The Aleut peoples, also native to the region, told the explorers of creatures known as the “Jig-ik-nak”, fish-like monsters ― but giants ― who travelled in groups and attacked the canoes to devour the indigenous warriors. The Aleut feared and respected these creatures and never organized fishing expeditions in search of one of them.

Reports from the natives began to pique fishermen’s interest in the creature, but it would not be until the 1940s that the new occupants of the region would encounter the monster. The first major event occurred in 1942 when a fisherman with two investigators, Bill Hammersley and Babe Aylesworth, were flying over the lake. At more than 300 meters high, they saw some silver figures that, they calculated, would be about 4 meters long, but they decided to go down to get better visibility.

Lake Iliamna monster
Lake Iliamna monster illustration

As they circled around with their hydrofoil and descended below 60 meters, they realized the serious miscalculation they had made. The creatures ― more than a dozen ― easily exceeded 10 meters in length. Hammersley would later say that more than fish they looked like “little submarines”, and this without taking into account the depth at which they were. They followed them for a long time until they disappeared, debating its nature and the impossibility that it was a whale ― as indicated by the movement of the tail and the fact that they never rose to take the air.
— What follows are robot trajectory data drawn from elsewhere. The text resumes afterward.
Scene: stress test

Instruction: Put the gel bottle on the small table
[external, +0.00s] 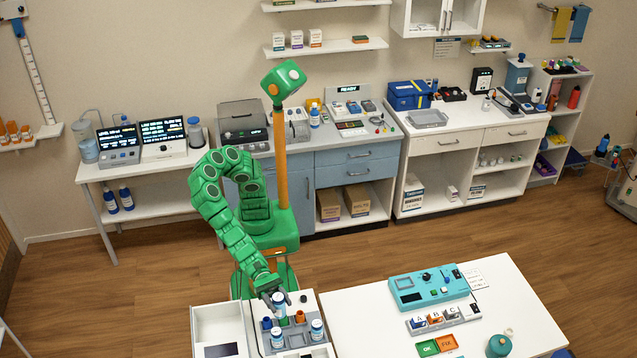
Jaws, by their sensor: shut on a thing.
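My gripper (276,294) points down over a tray at the bottom centre. It is shut on a small white bottle with a blue band (279,305), which may be the gel bottle; its label is too small to read. Two similar white and blue bottles stand in the tray, one to the right (317,330) and one below (277,339). I cannot tell whether the held bottle still touches the tray. A white table (365,325) stands to the right of the tray; I cannot tell if it is the small table.
The white table holds a teal device (430,287), an A-B-C block rack (437,318), green and orange signs (437,345) and a teal round container (499,346). Its left part is bare. Orange cups (300,316) stand close to my gripper. Counters line the back wall.

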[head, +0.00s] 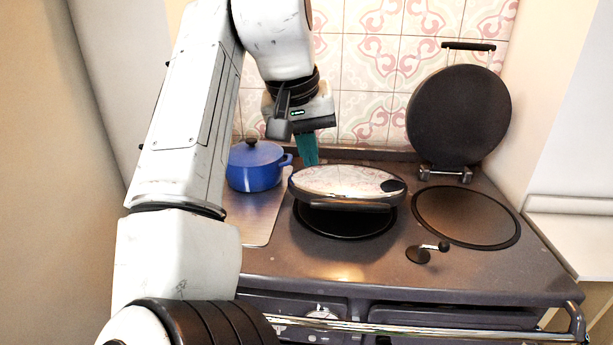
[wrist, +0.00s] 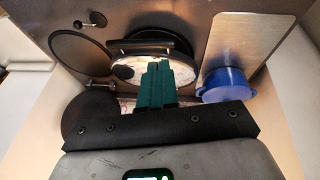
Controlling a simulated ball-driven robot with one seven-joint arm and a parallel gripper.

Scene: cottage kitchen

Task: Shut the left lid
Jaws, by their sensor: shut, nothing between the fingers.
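The left lid (head: 347,182) is a shiny chrome oval. It is tilted low over the left hotplate (head: 345,224), with its front edge raised and a dark gap below. In the wrist view the lid (wrist: 124,60) shows behind my fingers, its far edge dark. My gripper (head: 309,163) has teal fingers, shut with nothing between them. They point down behind the lid's upper left edge in the head view. In the wrist view the gripper (wrist: 157,66) overlaps the lid's shiny top. I cannot tell whether the fingertips touch it.
A blue lidded pot (head: 254,168) stands left of the lid on a steel plate (head: 250,224). The right lid (head: 459,117) stands open behind the right hotplate (head: 466,217). A small black-knobbed piece (head: 427,252) lies between the hotplates near the front. A chrome rail (head: 430,330) runs along the front.

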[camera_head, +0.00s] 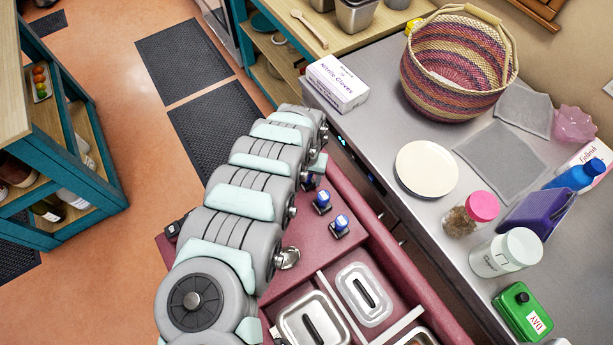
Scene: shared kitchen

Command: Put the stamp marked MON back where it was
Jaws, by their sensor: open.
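Two small stamps with blue tops and dark bases stand upright on the red surface of the open drawer (290,232), a farther one (323,202) and a nearer one (341,226). Their markings are too small to read, so I cannot tell which is MON. A small dark object (172,230) at the drawer's left edge is partly hidden by my arm. A green box marked DAY (523,311) lies on the counter.
The grey counter (375,115) holds a glove box (337,84), woven basket (455,70), white plate (427,168), pink-lidded jar (481,206) and white jar (505,253).

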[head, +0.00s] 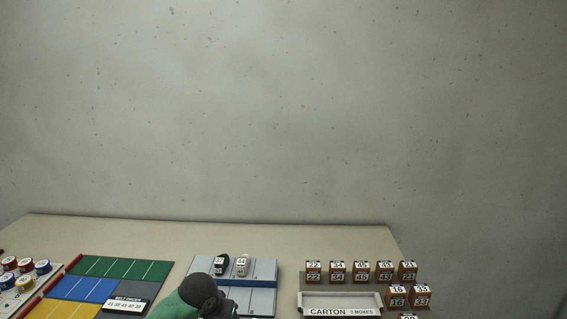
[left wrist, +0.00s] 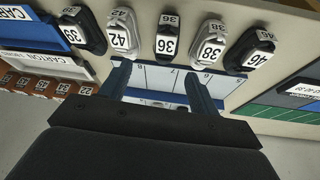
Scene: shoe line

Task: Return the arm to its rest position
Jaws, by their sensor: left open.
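My left arm (head: 201,294) shows at the bottom edge of the head view as a green link with a black joint, in front of the grey rack. In the left wrist view my left gripper (left wrist: 157,70) has its two blue-grey fingers spread apart. Nothing is held between them. Beyond the fingers is the pale numbered rack (left wrist: 155,78). My right gripper is in neither view.
A row of labelled shoes, including a white one (left wrist: 122,35) and a black one (left wrist: 167,36), lies past the fingers. The grey rack (head: 262,299) holds two shoes. A carton tray (head: 340,298) and small boxes (head: 361,271) stand right, coloured mats (head: 120,267) left.

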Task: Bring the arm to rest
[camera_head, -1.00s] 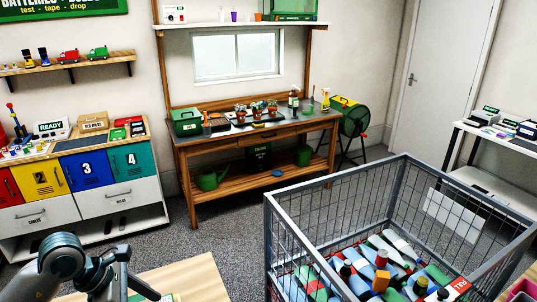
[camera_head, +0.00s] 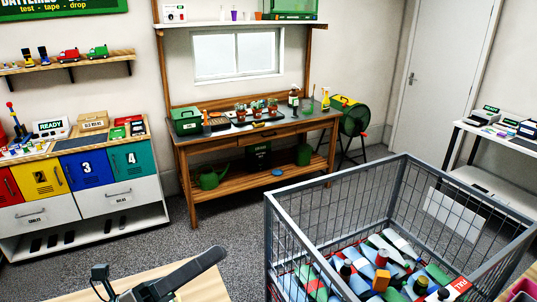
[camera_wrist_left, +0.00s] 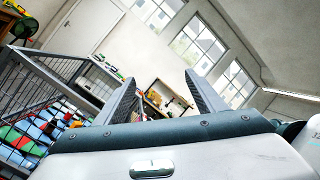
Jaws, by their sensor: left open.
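My left gripper (camera_head: 158,264) is at the bottom of the head view, left of the wire cage, with its dark fingers spread above a light wooden surface (camera_head: 75,293). In the left wrist view the two fingers (camera_wrist_left: 160,82) stand apart with nothing between them, pointing toward the windowed wall. Most of the left arm is outside the head view. My right gripper is not in view.
A wire cage (camera_head: 335,190) full of mixed items stands close on the right. A workbench (camera_head: 255,137) with plants is behind, and a numbered drawer cabinet (camera_head: 85,170) is at left. Carpet floor (camera_head: 225,230) is clear between them.

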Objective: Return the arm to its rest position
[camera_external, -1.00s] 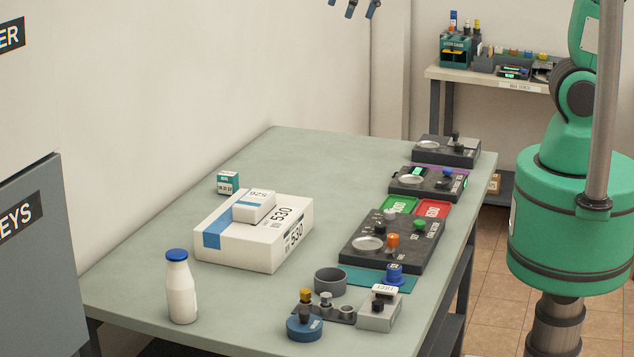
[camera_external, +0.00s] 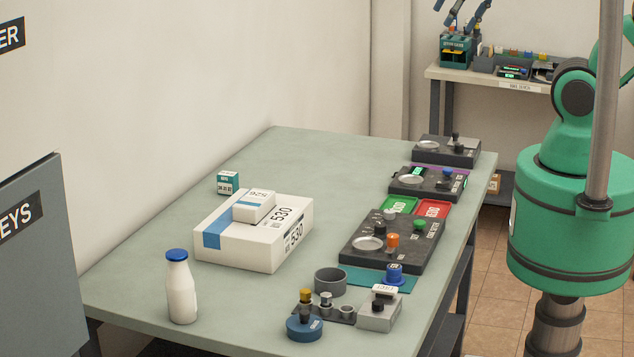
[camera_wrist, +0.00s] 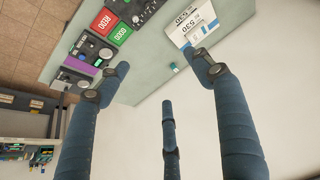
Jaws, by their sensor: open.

Will The Monster Appear Again?

From this testimony, interest in the lake increased and attempts to prove the existence of the mysterious creatures gained momentum. One particular case caught the public’s attention: In 1967, one of the missionary’s friends from the region declared that his airplane had been overturned in the lake and he had had to swim a long distance to reach the shore. The man would have put several steel cables with a bait tied to the base of the plane, and when they recovered the aircraft three of the cables were no longer there and the holes in which they remained were more than 30 cm deep.

Most of the sightings occurred in the 50s and 60s; the creature seems to be becoming more reserved ― or perhaps, disappearing due to human intervention. Despite a $100,000 reward offered by the Anchorage Daily News in 1979, no one has been able to provide conclusive evidence of the monster’s existence. Although of course, the remoteness of the place and the difficulties to get there, hand in hand with the gigantic size of the lake, do not facilitate the work.

What Creature Could It Be?

There are several theories as to what the mysterious creature that haunts the depths of the Iliamna could be. Some point to various giant animals that occasionally roam the depths: for example, in the case of the overturned plane that we mentioned above, there is talk of the possibility that it was a group of belugas, whales around 6 meters long that occasionally rise from the ocean in search of food.

Another theory points to the sleepy shark, an inhabitant of the northern seas, who would also ascend to the lake from time to time. However, this shark does not move in groups or show such active behaviours as witnessed by the witnesses ― as its name implies, it is a rather calm animal.

Finally, after the appearance of the mystery on the Animal Planet channel’s “River Monsters” program, the theory that it is a giant subspecies of the white sturgeon is gaining strength. The animal is not only silver and can easily exceed 6 metres in length, but its behaviour perfectly matches that of the stories. It has a serrated back with which it could seriously damage boats (pretending a bite), inhabits the depths and rarely rises to the surface, which would explain the rare sightings.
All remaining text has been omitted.